Williams acknowledges that P-Navajo operating expenses are much higher than on any single and most piston twins, but says, “You can buy a lot of fuel and maintenance for the $300,000-$500,000 you save over the price of a new single.” His aircraft has to work for a living in order to justify its existence. “Most people probably wouldn’t own a Pressurized Navajo strictly for fun. It’s very expensive to maintain and operate.”
I recently traveled to Chicago to fly Williams’ unusual corporate transport. He bases it at DuPage Airport’s JA Air Center (southwest of Chicago) and believes JA’s support is one key to keeping his airplane in the air. JA does all maintenance and servicing on the Navajo, handling everything from avionics to annual inspections.
Williams chose the P-Navajo specifically because the model is an early piston version of the aircraft that was later developed into the Piper Cheyenne, turboprop. Introduced in 1970, the PA-31P utilized a swept Navajo Chieftain fuselage. The big cabin was 50 inches wide by 50 inches tall, and Piper succeeded in selling almost 300 before the end of production in 1977.
The P-Navajo was the heaviest airplane Piper had at the time, weighing in at a hefty 7800 pounds gross. To lift that much weight, Piper employed two of the largest, most complex, horizontally-opposed aircraft engines ever built: the six-cylinder, turbocharged, geared, Lycoming TIGO-541-E1A models—rated at 425 hp at 45 inches of manifold pressure and 2133 propeller rpm (this equals 3500 engine rpm). This is the highest horsepower rating of any general aviation engine. Technically, the eight-cylinder Continental IO-720 with 720 cubic inches of displacement is larger, but even that has never been called on to deliver as much power as the TIGO-541.

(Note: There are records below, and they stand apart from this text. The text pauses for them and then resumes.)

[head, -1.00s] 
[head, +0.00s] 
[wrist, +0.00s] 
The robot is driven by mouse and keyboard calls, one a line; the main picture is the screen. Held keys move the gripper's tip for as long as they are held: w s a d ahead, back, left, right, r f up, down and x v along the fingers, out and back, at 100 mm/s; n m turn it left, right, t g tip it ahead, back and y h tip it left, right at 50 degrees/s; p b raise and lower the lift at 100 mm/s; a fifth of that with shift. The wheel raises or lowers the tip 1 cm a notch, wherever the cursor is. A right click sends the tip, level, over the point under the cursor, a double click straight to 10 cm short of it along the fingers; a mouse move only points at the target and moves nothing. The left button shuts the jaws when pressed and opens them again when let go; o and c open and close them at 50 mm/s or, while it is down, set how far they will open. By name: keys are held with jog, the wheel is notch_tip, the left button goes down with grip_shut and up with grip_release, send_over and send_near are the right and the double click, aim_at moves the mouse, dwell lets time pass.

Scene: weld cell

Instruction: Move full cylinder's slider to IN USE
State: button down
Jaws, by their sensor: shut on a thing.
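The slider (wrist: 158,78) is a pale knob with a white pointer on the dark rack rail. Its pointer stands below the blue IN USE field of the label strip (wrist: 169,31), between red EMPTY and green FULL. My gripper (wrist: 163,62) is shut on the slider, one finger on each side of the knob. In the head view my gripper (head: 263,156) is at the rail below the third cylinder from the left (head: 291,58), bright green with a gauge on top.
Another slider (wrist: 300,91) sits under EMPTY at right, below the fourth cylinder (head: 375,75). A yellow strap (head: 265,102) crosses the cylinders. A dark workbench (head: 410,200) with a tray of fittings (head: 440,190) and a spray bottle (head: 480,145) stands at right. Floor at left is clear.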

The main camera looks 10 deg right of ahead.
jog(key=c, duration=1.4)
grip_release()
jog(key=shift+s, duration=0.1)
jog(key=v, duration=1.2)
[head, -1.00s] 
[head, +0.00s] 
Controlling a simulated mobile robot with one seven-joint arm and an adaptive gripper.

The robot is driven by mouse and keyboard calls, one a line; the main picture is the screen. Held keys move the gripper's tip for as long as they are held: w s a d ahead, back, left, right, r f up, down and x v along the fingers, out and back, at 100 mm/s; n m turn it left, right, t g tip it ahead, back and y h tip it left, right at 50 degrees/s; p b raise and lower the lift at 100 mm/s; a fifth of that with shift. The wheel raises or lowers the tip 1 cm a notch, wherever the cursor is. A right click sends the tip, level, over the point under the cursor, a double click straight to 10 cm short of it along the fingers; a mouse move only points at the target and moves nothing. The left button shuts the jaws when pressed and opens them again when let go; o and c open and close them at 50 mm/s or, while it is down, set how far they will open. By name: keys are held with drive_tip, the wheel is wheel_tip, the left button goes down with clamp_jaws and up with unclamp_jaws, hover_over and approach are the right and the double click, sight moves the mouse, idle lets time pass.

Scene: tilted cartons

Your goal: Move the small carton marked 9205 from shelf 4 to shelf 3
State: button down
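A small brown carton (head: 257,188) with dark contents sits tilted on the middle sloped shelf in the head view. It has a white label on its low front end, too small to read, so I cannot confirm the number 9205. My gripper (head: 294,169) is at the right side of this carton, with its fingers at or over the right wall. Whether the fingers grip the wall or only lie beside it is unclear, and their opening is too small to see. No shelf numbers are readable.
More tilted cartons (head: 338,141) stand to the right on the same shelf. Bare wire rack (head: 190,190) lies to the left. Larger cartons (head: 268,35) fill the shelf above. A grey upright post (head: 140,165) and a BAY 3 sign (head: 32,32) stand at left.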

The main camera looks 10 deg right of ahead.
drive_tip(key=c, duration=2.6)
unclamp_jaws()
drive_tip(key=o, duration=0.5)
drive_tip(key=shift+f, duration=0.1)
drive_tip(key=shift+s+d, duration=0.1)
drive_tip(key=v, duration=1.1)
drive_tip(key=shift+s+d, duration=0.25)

Almost predictably, the Pressurized Navajo’s mills are its Achilles heel. TBO is a comparatively brief 1200 hours, the shortest of any semi-modern engine, and it’s more than coincidence that no other production aircraft manufacturer signed on to use the TIGO-541.
When Williams acquired his airplane a few years back, he flew it for just more than 100 hours before deciding to overhaul both engines. “I was determined to buy the best powerplants I could find. I talked to the factory and learned that the only shop Lycoming knew of authorized to overhaul the TIGO-541 engines (other than its own) was Victor Aviation in Palo Alto, California,” he comments. “I’d heard quite a bit about Victor Sloan’s engines before, and several friends who flew behind them believed the engines to be the smoothest, most powerful, and most reliable available. According to every source I contacted, Victor’s reputation for quality was the best in the industry.”
As a result, JA Air removed and crated both of the P-Navajo’s engines, shipped them to Victor Aviation for full blueprint and balance overhauls plus epoxy resin black coating—the signature of the Black Edition. A short time later, Victor returned the mills to Chicago, JA installed them in N200PN and Williams was back in business.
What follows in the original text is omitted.